What is asked:
Find every line with the string "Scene" in it, count them, and reply with that count only.

Robot trajectory data:
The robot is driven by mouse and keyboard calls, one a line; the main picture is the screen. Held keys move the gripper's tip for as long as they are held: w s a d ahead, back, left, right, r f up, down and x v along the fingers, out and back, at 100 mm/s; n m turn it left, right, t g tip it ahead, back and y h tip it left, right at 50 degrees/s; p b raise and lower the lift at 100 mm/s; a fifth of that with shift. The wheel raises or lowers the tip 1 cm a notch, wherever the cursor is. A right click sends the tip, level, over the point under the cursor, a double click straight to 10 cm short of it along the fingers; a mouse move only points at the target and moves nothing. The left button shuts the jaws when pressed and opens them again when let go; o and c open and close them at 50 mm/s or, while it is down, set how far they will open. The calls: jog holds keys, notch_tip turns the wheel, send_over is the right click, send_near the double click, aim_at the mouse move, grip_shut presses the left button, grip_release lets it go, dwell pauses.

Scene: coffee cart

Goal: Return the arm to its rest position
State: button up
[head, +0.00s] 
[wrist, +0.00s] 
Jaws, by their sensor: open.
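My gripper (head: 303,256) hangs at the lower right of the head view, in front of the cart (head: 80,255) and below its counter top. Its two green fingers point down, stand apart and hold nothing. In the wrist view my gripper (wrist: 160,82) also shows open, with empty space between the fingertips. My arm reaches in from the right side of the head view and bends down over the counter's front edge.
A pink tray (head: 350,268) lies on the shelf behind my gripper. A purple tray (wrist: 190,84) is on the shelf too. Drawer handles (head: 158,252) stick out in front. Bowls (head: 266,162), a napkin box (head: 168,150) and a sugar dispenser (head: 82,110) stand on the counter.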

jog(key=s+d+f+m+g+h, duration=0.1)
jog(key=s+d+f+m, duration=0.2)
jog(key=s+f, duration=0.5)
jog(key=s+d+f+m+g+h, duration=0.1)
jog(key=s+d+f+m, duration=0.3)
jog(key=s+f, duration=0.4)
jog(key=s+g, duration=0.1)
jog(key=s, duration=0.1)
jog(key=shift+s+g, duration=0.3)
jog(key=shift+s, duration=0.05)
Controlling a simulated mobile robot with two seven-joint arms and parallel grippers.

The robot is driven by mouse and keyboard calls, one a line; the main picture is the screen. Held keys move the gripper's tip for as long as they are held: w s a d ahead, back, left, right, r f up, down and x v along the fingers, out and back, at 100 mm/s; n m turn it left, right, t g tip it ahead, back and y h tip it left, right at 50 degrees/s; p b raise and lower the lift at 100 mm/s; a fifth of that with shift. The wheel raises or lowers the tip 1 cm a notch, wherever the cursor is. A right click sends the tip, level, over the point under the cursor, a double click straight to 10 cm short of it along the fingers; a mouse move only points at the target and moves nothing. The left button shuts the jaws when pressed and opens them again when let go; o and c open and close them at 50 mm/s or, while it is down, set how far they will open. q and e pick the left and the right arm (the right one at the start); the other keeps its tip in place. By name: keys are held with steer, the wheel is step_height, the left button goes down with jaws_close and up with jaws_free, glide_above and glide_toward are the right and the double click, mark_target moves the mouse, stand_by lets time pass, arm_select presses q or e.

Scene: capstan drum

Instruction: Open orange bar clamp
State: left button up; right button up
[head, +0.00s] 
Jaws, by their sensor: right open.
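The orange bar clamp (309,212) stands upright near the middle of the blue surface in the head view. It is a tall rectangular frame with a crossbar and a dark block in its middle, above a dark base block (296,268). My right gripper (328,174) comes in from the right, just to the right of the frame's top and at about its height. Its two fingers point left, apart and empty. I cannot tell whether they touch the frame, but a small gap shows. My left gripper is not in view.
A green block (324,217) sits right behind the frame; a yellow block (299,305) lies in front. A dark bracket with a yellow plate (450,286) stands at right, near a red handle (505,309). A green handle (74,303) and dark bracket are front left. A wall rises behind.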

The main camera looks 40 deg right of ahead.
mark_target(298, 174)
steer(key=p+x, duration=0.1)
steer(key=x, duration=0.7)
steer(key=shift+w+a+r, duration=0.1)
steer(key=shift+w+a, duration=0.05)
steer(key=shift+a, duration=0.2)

Answer in full:
2